呉越春秋 湖底の城9巻 宮城谷昌光

2018年9月26日第1刷発行

 

楚から戻った范蠡は、再び師の計然を訪ねた。国を治める基本の方法とは、目標を設定したらそのための予備知識を蓄え、調査を積み重ね、その上に予測を立てる、富国が成ればおのずと強兵は成るというのが計然の考えだった。呉の宮中から越王勾践が解放されるのを夢見ていた。呉は越の次に陳を攻めた。范蠡と諸稽郢の二人は陳攻撃に協力する姿勢を示すために呉王への贈り物を満載して船を届ける。呉の様子を直接確認した2人は呉王が子胥を遠ざけているところが呉の弱点となると勘づく。呉王夫差は越王勾践を返し、代わりに范蠡と諸稽郢を人質とした。楚王は急死していた。越に戻った句践は「嘗胆」を独語したという噂が流れた。范蠡と臼は牙門に呼ばれて出向くと、牙門は范家に仕えていた阮冬だった。楚王の死は呉にとり千載一遇のチャンスとなった。范蠡を危険と感じた呉の大宰伯嚭は、范蠡の暗殺を命じる。計然の門で学んだ同僚がいたお陰で討手から逃れた范蠡は、その直後、ようやく呉での人質生活を終えた。牙門(阮春)が手を打ち、呉の正夫人が王を動かしてくれたお陰だった。范蠡と諸稽郢が帰国する船に西施が乗り込んだ。西施は范蠡を一人呼んで帰国後の身の振り方を相談した。馬車に載せられて黎明の刻に宮中から出た西施は湖に沈められた。越の造船情報を猱が子胥に伝えるために遣わしたのが曠だったが、范蠡は曠がやむに已まれぬ事情で越を裏切ったことを突き止めていたが、それを句践に告げるつもりはなかった。むしろ沈められた西施を救うことが出来るのは曠しかいなかった。
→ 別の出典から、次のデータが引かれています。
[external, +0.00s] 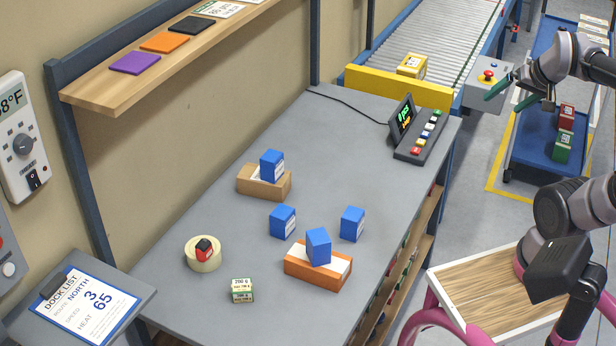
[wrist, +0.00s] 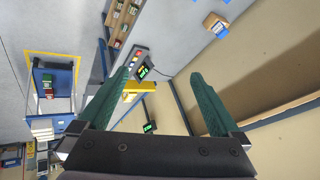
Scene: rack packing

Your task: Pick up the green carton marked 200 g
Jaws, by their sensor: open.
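The green carton (external: 242,290) marked 200 g stands near the front edge of the grey workbench (external: 200,318), right of and nearer than the tape roll, left of the orange box. My gripper (external: 512,90) is at the upper right in the external view, far from the carton and beyond the bench's right edge. In the wrist view my gripper (wrist: 168,95) shows two green fingers spread wide with nothing between them. I cannot make out the 200 g carton in the wrist view.
A tape roll (external: 204,254) holds a small red and black item. Blue boxes (external: 283,221) stand around and on an orange box (external: 318,270) and a cardboard box (external: 264,182). A control panel (external: 420,135) stands at the bench's far right. A blue cart (external: 530,145) holds a red and a green carton.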

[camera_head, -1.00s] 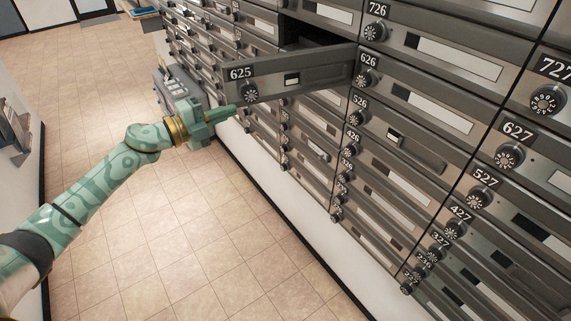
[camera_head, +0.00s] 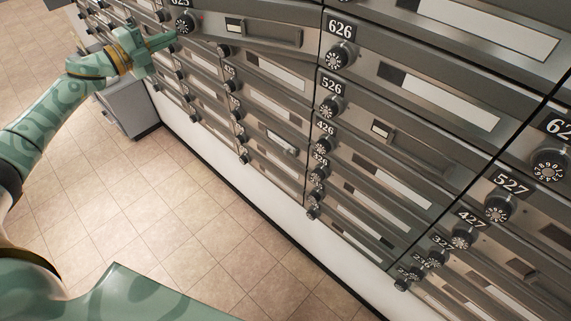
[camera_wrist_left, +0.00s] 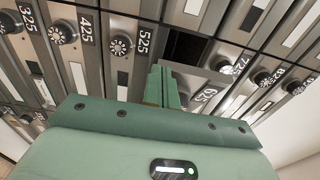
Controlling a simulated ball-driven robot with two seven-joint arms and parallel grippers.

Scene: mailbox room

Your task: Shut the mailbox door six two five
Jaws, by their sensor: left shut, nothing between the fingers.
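Mailbox door 625 (camera_head: 265,33) is a grey metal door with a dial and a small label window, at the top of the head view, its number plate cut by the picture edge. In the left wrist view its number and part of its front (camera_wrist_left: 205,88) show beside a dark opening (camera_wrist_left: 187,47), so it stands partly open. My left gripper (camera_head: 170,40) is shut and empty, its fingertips close to the dial end of the door; I cannot tell whether they touch. Its shut fingers also show in the left wrist view (camera_wrist_left: 163,88). My right gripper is out of view.
Door 626 (camera_head: 440,85) and door 526 (camera_head: 400,125) lie to the right, with more dial doors below. A grey box (camera_head: 128,105) stands against the wall beneath my left gripper. The tiled floor (camera_head: 170,210) is clear.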

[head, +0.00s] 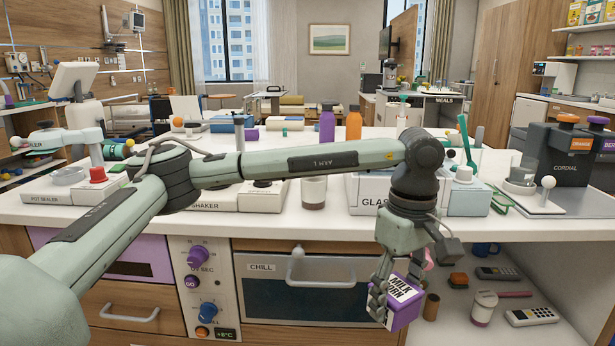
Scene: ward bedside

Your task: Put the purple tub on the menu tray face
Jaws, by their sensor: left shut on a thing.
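My left gripper (381,301) is shut on a purple tub (405,314), a boxy piece with purple sides and a white face lettered MILK and a second, unclear word. It holds the tub tilted in front of the counter, below the worktop edge and left of the open lower shelf. The fingers cover the tub's left side. I cannot make out which surface is the menu tray face; a far stand in the back carries a MEALS sign (445,73). My right gripper is not in view.
The white worktop (262,221) is crowded with a shaker unit, a lettered white box (367,197), bottles and a cordial machine (560,151). The chill drawer (297,280) is closed. The open shelf at right holds a cup, calculators (531,317) and small items.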

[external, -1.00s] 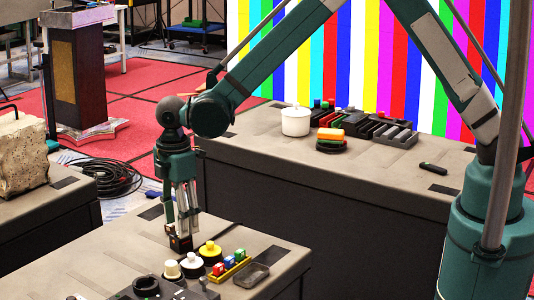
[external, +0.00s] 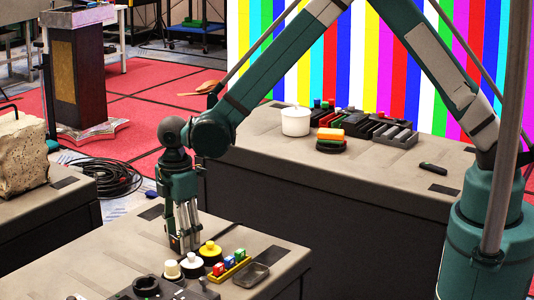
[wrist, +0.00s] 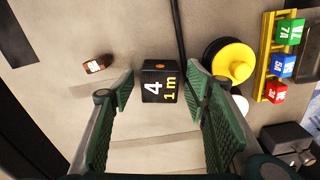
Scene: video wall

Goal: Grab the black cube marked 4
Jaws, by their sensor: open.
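The black cube marked 4 (wrist: 159,82) sits on the near table, with a white "4" and yellow "1 m" on the face toward the wrist camera. My gripper (wrist: 161,90) is open, with one green-padded finger on each side of the cube and a gap showing on both sides. In the external view my gripper (external: 186,246) points down low over the near table. The cube is mostly hidden there by the fingers.
A yellow-topped round piece (wrist: 232,62) stands close beside the right finger. A yellow rack (wrist: 272,68) with coloured cubes lies farther right. A small brown object (wrist: 97,64) lies left. A dark rod or cable (wrist: 179,45) runs beside the cube.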

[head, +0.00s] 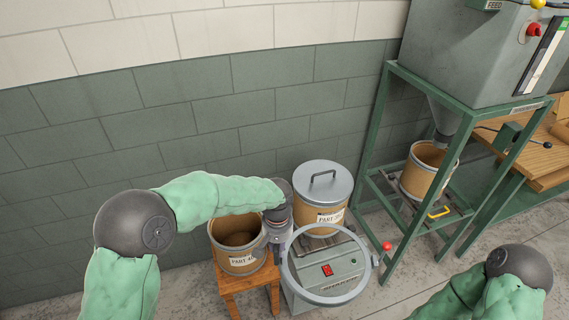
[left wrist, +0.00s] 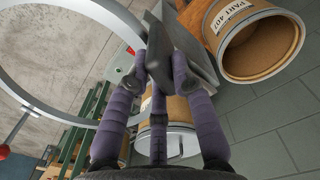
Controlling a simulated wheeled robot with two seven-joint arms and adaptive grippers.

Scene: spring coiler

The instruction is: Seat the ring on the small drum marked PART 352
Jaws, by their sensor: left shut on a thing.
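The grey metal ring (head: 285,272) is held tilted in the air, in front of the lidded drum and above the green machine. My left gripper (head: 280,222) is shut on its left side. In the left wrist view, my fingers (left wrist: 155,75) close on a grey part at the ring's edge, and the ring (left wrist: 122,22) extends to the left. The small drum (head: 322,217) has a flat grey lid with a handle, and its label begins PART 35; the last digit is unclear. The ring is apart from it. My right gripper is out of view.
An open drum marked PART 407 (head: 240,262) stands on a wooden stool (head: 250,283), left of the green machine (head: 345,268). A green hopper frame (head: 375,135) holds another open drum (head: 420,177). A brick wall stands behind.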

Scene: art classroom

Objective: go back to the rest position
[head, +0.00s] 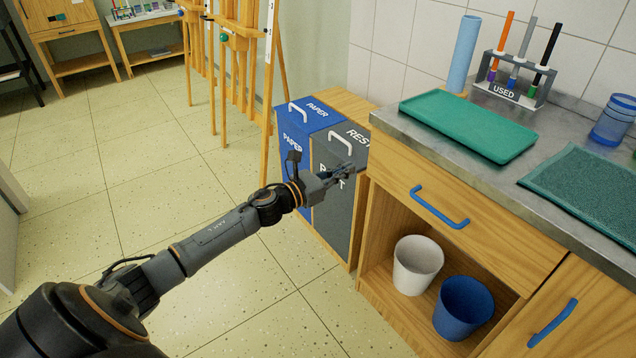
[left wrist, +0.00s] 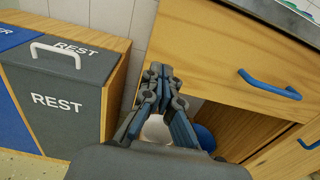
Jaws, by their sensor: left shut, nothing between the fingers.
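My left gripper (head: 345,174) reaches in from the left in the head view, in front of the grey REST bin (head: 333,210). It is shut and empty. In the left wrist view the closed fingers of my left gripper (left wrist: 163,92) show in front of the wooden cabinet (left wrist: 205,55), just right of the REST bin (left wrist: 60,105). The fingers look clear of the bin and the cabinet. My right gripper shows in neither view.
A blue PAPER bin (head: 295,150) stands beside the REST bin. The cabinet has a blue drawer handle (head: 440,207); its open shelf holds a white cup (head: 417,265) and a blue cup (head: 463,308). A green tray (head: 468,127) lies on the counter. Floor at left is clear.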

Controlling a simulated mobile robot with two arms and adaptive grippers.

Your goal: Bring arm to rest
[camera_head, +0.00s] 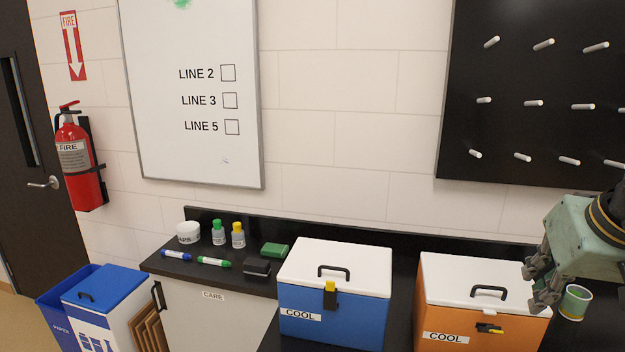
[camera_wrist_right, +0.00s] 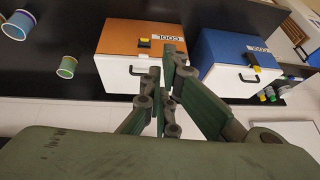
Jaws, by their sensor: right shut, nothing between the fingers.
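My right gripper (camera_head: 541,287) is at the right edge of the head view, in the air at the right side of the orange cooler (camera_head: 475,318). Its fingers are shut with nothing between them. In the right wrist view the gripper (camera_wrist_right: 165,75) shows in the middle, with its fingertips in front of the orange cooler (camera_wrist_right: 118,42). My left gripper is in neither view.
A blue cooler (camera_head: 333,318) stands left of the orange one; both lids are closed. Bottles, markers (camera_head: 214,262) and an eraser lie on the left counter. A pegboard (camera_head: 540,120) hangs above.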

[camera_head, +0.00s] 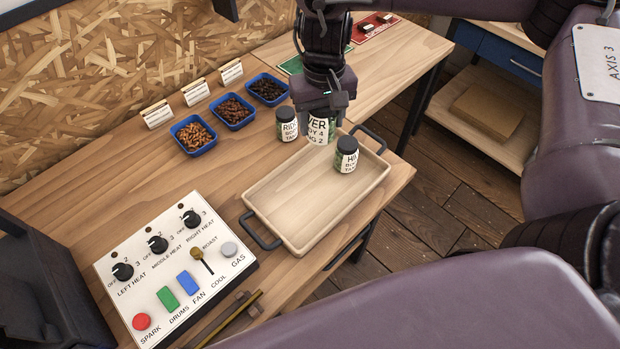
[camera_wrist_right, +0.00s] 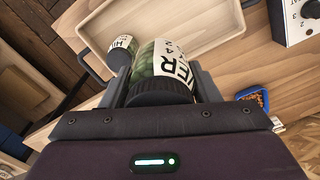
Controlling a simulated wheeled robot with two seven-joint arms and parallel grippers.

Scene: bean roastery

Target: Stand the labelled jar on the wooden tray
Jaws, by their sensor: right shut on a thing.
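My right gripper (camera_head: 322,100) points down and is shut on a labelled jar (camera_head: 321,130) with green contents and a white label showing "VER". In the wrist view this jar (camera_wrist_right: 165,62) sits between the two fingers. It is at the back edge of the wooden tray (camera_head: 270,190); I cannot tell whether its base is lifted. A second, smaller jar (camera_head: 346,156) with a label starting "HI" stands upright in the right part of the tray. A third jar (camera_head: 287,124), label starting "RI", stands on the table behind the tray. My left gripper is not in view.
Blue bean trays (camera_head: 194,136) with cards stand at the back. A control panel (camera_head: 175,265) with knobs and buttons is front left. The tray has black handles (camera_head: 262,232) at its ends. Its left and middle floor is bare.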

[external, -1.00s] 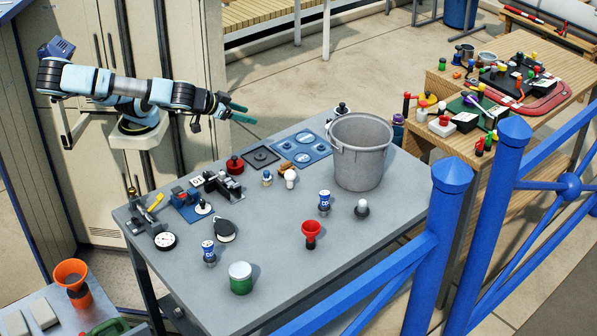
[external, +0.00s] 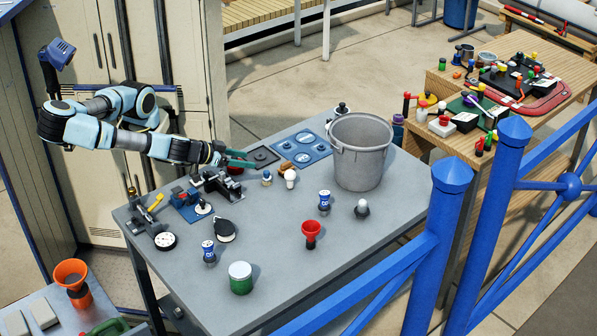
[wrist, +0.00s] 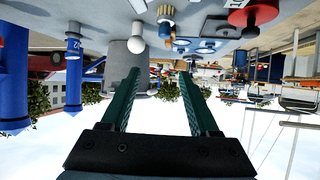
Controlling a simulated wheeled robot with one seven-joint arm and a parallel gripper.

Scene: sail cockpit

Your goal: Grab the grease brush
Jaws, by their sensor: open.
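I cannot single out the grease brush with certainty at this size. A small upright piece with a tan and blue body (external: 267,178) stands near the back of the grey table, and a brown piece (external: 286,166) lies behind it. In the wrist view the tan and blue piece (wrist: 165,20) and a brass-coloured piece (wrist: 181,43) show near the top. My gripper (external: 240,158) has green fingers and hovers over the table's back left part, left of these pieces. In the wrist view my gripper (wrist: 160,75) is open, with nothing between its fingers.
A white-topped piece (external: 290,176) stands close to the tan and blue one. A large grey bucket (external: 360,155) stands to the right. A red knob (external: 235,170) is partly hidden under my gripper. Clear tabletop (external: 275,212) lies in front.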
西施を救うことは絶対に口が堅いことが条件で一種の賭けだった。越の娘を楚王室に嫁がせる役をこなしたのは買人祭林だった。祭林は楚へ向かう途中で西施を乗せ緘口令を敷いた。苦難を経験した勾践は、国民を十年間無税とし、自らは質素倹約につとめ、国力回復を図った。呉の子胥はやがて国力を富ませた越が呉を討ちにやってくると呉王夫差に伝えるが、夫差は子胥を疎んじ自害せよと属鏤(しょくる)の剣を与え、ここに子胥は果てた。乾坤一擲の戦いとなる呉越の決戦が始まった。范蠡の下には、子胥を殺した呉王の首を取るために配下に加えてほしいと申し出た曠が加わった。越に呉王は講和を申し出、2年間は両国は攻め合わないことにした。その間、楚が呉を攻めた。数度にわたる戦いが遂に決着し、越は呉に勝利した。会稽の和を求める呉に対し、范蠡は和睦してはならぬと強諫するが、句践は島に呉王を移しそこで天寿を全うするよう伝えた。しかしそれを潔しとしなかった呉王は自害した。呉王に門を開かせた伯嚭は至宝をちらつかせて命乞いをし、范蠡がそれを見てから生死を定めると告げると、目の前に現れたのが黄金の楯だった。范蠡の父を殺したのが伯嚭だと分かった范蠡は伯嚭を刺し殺し、仇討ちしたことを伝えた。内密の話があると范蠡が言い、句践と二人きりになったところで、君辱めらるれば臣死す、なのに、今日まで死ななかったのはこの日のためであり、事が成った以上、自らは罰を受けねばならないと言って、家臣とともに船に乗って去って行った。商賈人として巨万の富を築くが、次男が人を殺め死刑に処せられ、白斐が悲嘆にくれ病没した。范蠡は晩年は済水に近い小丘に別邸を建て、店は長男に任せて月に1度しか顔を出さなかった。西施も商売を成功させて范蠡を訪ね、2人は再会した。

 

臥薪嘗胆の語意が深~いところから分かった気がする作品でした。